(The exercise): Would you retype all of these records exactly?

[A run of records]
┌──

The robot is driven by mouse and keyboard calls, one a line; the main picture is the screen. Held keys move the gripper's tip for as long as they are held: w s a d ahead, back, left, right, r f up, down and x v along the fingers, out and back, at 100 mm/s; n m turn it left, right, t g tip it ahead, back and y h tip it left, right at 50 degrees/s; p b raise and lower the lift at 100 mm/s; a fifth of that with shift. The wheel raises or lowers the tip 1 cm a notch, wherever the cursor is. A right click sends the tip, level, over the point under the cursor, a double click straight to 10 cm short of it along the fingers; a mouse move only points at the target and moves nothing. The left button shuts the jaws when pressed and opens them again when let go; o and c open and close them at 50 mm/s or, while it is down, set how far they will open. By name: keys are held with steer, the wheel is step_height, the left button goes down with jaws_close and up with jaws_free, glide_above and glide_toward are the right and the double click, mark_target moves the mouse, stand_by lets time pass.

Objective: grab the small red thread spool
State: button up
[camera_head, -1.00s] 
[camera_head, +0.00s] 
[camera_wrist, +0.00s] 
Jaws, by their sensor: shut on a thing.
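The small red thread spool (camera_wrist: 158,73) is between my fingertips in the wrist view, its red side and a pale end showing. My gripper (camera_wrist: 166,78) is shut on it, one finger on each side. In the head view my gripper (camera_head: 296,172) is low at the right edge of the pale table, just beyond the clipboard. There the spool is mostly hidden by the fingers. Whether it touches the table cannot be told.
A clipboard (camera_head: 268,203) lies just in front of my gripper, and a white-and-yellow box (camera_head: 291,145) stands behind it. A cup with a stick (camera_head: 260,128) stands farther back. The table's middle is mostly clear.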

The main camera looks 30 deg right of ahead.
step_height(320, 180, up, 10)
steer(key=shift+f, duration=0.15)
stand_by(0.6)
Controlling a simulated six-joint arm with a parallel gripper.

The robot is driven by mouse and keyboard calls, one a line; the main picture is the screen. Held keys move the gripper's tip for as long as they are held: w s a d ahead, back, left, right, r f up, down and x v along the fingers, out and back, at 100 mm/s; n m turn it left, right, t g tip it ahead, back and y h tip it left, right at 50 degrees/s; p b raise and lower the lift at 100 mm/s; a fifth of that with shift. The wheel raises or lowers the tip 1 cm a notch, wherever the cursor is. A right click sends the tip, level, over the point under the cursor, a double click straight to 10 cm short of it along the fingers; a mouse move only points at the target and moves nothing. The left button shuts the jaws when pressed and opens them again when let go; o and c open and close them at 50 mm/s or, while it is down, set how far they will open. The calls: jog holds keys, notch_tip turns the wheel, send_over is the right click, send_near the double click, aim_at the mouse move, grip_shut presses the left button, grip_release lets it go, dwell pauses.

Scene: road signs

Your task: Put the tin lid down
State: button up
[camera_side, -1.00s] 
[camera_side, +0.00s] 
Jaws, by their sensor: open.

└──

(Task result):
The robot is driven by mouse and keyboard calls, one a line; the main picture is the screen. Held keys move the gripper's tip for as long as they are held: w s a d ahead, back, left, right, r f up, down and x v along the fingers, out and back, at 100 mm/s; n m turn it left, right, t g tip it ahead, back and y h tip it left, right at 50 degrees/s; p b raise and lower the lift at 100 mm/s; a fifth of that with shift. The wheel raises or lowers the tip 1 cm a notch, wherever the cursor is. A right click sends the tip, level, over the point under the cursor, a double click straight to 10 cm short of it along the fingers; a mouse move only points at the target and moves nothing. The left button shuts the jaws when pressed and opens them again when let go; o and c open and close them at 50 mm/s or, while it is down, set how far they will open. By name: keys are held with steer, the wheel is step_height, the left button goes down with jaws_close and up with jaws_free, glide_above and glide_toward are the right and the double click, mark_target moves the mouse, stand_by lets time pass.

Objective: grab the small red thread spool
State: button up
[camera_head, -1.00s] 
[camera_head, +0.00s] 
[camera_wrist, +0.00s] 
Jaws, by their sensor: shut on a thing.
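The small red thread spool (camera_wrist: 158,73) is between my fingertips in the wrist view, its red side and a pale end showing. My gripper (camera_wrist: 166,78) is shut on it, one finger on each side. In the head view my gripper (camera_head: 296,172) is low at the right edge of the pale table, just beyond the clipboard. There the spool is mostly hidden by the fingers. Whether it touches the table cannot be told.
A clipboard (camera_head: 268,203) lies just in front of my gripper, and a white-and-yellow box (camera_head: 291,145) stands behind it. A cup with a stick (camera_head: 260,128) stands farther back. The table's middle is mostly clear.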

The main camera looks 30 deg right of ahead.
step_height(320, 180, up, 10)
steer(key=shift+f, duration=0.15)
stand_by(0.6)
Controlling a simulated six-joint arm with a parallel gripper.

The robot is driven by mouse and keyboard calls, one a line; the main picture is the screen. Held keys move the gripper's tip for as long as they are held: w s a d ahead, back, left, right, r f up, down and x v along the fingers, out and back, at 100 mm/s; n m turn it left, right, t g tip it ahead, back and y h tip it left, right at 50 degrees/s; p b raise and lower the lift at 100 mm/s; a fifth of that with shift. The wheel raises or lowers the tip 1 cm a notch, wherever the cursor is. A right click sends the tip, level, over the point under the cursor, a double click straight to 10 cm short of it along the fingers; a mouse move only points at the target and moves nothing. The left button shuts the jaws when pressed and opens them again when let go; o and c open and close them at 50 mm/s or, while it is down, set how far they will open. The calls: jog holds keys, notch_tip turns the wheel, send_over is the right click, send_near the double click, aim_at the mouse move, grip_shut presses the left button, grip_release lets it go, dwell pauses.

Scene: road signs

Your task: Put the tin lid down
State: button up
[camera_side, -1.00s] 
[camera_side, +0.00s] 
Jaws, by their sensor: open.

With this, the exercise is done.